» EXERCISE BRIEF
Using the data below, repeat all of it precisely.

--- Begin MATERIAL PROVIDED ---

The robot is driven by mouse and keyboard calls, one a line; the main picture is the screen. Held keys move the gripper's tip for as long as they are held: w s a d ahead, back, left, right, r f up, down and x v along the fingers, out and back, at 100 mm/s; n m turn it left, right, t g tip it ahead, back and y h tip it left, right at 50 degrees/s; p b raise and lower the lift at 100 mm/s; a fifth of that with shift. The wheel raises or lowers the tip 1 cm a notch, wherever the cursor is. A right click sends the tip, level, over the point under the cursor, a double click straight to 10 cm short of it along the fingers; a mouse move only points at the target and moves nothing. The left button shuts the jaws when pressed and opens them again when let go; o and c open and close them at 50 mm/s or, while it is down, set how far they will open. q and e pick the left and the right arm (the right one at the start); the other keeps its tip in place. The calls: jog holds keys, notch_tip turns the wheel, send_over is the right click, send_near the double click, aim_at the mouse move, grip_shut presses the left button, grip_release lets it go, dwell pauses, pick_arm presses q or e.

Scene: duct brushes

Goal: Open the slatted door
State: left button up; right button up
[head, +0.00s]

--- End MATERIAL PROVIDED ---

» COMPLETED TASK
The robot is driven by mouse and keyboard calls, one a line; the main picture is the screen. Held keys move the gripper's tip for as long as they are held: w s a d ahead, back, left, right, r f up, down and x v along the fingers, out and back, at 100 mm/s; n m turn it left, right, t g tip it ahead, back and y h tip it left, right at 50 degrees/s; p b raise and lower the lift at 100 mm/s; a fifth of that with shift. The wheel raises or lowers the tip 1 cm a notch, wherever the cursor is. A right click sends the tip, level, over the point under the cursor, a double click straight to 10 cm short of it along the fingers; a mouse move only points at the target and moves nothing. The left button shuts the jaws when pressed and opens them again when let go; o and c open and close them at 50 mm/s or, while it is down, set how far they will open. q and e pick the left and the right arm (the right one at the start); the other keeps its tip in place. The calls: jog holds keys, notch_tip turns the wheel, send_over is the right click, send_near the double click, aim_at the mouse move, grip_shut presses the left button, grip_release lets it go, dwell pauses, pick_arm presses q or e.

Scene: duct brushes

Goal: Open the slatted door
State: left button up; right button up
[head, +0.00s]

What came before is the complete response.